Everything from honey bee colonies to honey production is on the decline. Even walking down the street, the bees crawling on the sidewalks seem to look weaker and weaker as the days get hotter and pollution only increases. Air pollution, drought, pesticides, and global warming all contribute to the overall decline in bee populations across the world. Doing something about it, city officials of Leicester, United Kingdom have installed green roofs on top of their bus stops called Living Roofs or Bee Bus Stops to attract pollinators like bees and to make the city a little greener.
The bee roofs will cover thirty bus stops around the city of Leicester with a mix of wildflowers and sedum plants, luring in pollinators like butterflies and honey bees. Conceived as a mode of climate resilience, the Bee Bus Stops will help bring in more biodiversity into an otherwise declining cityscape and absorb rainwater that falls on the roof to produce a natural, blooming garden atop each roof. In cities across the globe, concrete can get monotonous. Integrating natural gardens into the city fabric will help break up that monotony with some greenery, birds, and insects. Introducing Bee Bus Stops to the city of Leicester will also help mitigate the effects of urban heat islands by absorbing some of the heat during the summer months, collecting air pollutants in the process.

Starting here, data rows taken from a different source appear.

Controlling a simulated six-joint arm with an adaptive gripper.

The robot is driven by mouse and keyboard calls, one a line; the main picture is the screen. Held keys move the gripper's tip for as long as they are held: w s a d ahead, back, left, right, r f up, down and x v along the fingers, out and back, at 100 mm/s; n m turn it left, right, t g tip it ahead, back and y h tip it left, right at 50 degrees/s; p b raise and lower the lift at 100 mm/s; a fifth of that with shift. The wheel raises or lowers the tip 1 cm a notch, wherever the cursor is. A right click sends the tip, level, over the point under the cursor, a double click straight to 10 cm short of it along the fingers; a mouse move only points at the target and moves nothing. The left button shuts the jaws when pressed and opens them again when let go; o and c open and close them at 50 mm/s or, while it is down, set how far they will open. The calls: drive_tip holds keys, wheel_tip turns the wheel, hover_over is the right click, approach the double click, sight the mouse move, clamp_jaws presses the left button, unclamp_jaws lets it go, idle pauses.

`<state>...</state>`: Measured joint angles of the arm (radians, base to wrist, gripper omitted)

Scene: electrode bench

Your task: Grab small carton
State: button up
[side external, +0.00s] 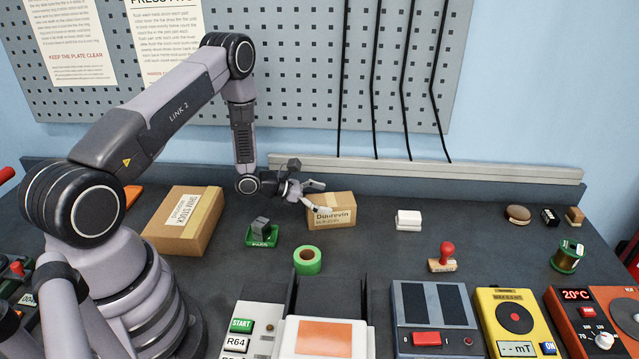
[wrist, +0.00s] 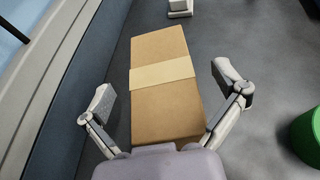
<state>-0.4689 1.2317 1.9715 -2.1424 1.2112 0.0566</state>
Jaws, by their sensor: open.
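The small carton (side external: 332,211) is a brown box with a paler tape band and printed lettering on its front. It sits on the dark bench near the back ledge. My gripper (side external: 318,197) is at its left end in the side view, with the fingers spread. In the wrist view the carton (wrist: 165,85) lies lengthwise between the two open fingers of my gripper (wrist: 165,92), with a gap on each side. Its near end is partly hidden behind the gripper body.
A larger carton (side external: 184,221) stands to the left. A green tray (side external: 262,240) with a grey block and a green tape roll (side external: 307,261) lie in front. A white block (side external: 408,220) and a red-handled stamp (side external: 442,258) are to the right. The back ledge (side external: 430,169) runs behind the carton.

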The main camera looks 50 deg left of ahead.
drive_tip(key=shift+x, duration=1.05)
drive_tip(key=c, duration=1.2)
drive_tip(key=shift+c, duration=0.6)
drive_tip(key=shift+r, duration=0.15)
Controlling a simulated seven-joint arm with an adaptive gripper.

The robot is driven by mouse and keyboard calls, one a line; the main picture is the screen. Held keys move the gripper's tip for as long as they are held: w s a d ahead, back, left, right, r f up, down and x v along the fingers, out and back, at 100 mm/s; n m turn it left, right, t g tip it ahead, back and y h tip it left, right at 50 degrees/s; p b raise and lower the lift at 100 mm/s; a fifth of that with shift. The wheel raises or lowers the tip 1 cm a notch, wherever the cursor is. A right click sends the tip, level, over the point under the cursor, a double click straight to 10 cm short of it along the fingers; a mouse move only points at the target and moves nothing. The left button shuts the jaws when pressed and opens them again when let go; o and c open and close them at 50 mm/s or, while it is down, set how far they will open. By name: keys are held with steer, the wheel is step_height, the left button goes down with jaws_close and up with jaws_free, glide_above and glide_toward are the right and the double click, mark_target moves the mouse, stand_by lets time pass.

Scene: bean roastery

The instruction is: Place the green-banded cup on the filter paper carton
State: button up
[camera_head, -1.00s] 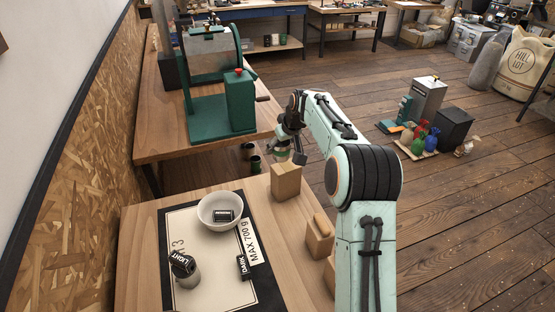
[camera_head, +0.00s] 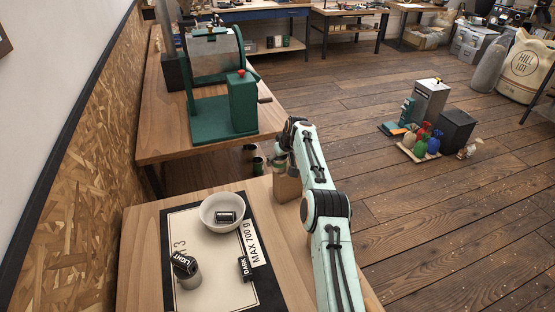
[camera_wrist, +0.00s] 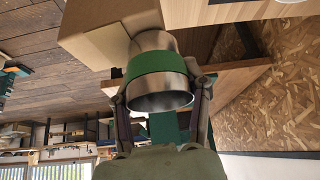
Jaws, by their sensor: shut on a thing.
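The green-banded cup is a metal cup with a wide green band (camera_wrist: 155,66). In the wrist view it sits between the two fingers of my gripper (camera_wrist: 160,84), which is shut on it, its round opening facing the camera. In the head view my gripper (camera_head: 281,153) is at the far right edge of the near table, and the cup is small and partly hidden. A plain tan box, apparently the filter paper carton (camera_head: 287,187), stands just below it, partly hidden by my arm. In the wrist view the carton (camera_wrist: 92,32) lies behind the cup; I cannot tell whether they touch.
A white bowl (camera_head: 207,220) holds a labelled block on the mat. A cup with a LIGHT label (camera_head: 188,276) and a DARK block (camera_head: 244,268) are on the mat too. A green machine (camera_head: 228,112) stands on the far table.

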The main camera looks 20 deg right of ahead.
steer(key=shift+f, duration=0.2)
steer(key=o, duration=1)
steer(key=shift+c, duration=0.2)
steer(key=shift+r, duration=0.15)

Built on a ten-year contract with Leicester’s city council and Clear Channel UK, the Bee Bus Stops will feature solar panels once the city has the means to attach them to every bus stop for green energy and smart lighting. Leicester’s deputy city mayor councilor Adam Clarke leads the city’s environment and transportation initiatives. On the city’s future goals of reaching carbon neutrality by 2030, Clarke explains the potential of the Living Roofs to bring them there,
“The new, modern shelters will be great for passengers and the mix of solar power and living roofs is another step forward for our ambition to be a carbon-neutral and climate-adapted city by 2030. The new shelters will also be a perfect complement to our work to deliver a new, carbon-neutral bus station at St. Margaret’s.”
Designer: Leicester City Council
Thirty bus stops across the city of Leicester have tacked on wooden boxes to their roofs, attracting pollinators like butterflies and honey bees.
Leicester’s Living Roofs mark the beginning of the city’s green initiative to become carbon-neutral by 2030.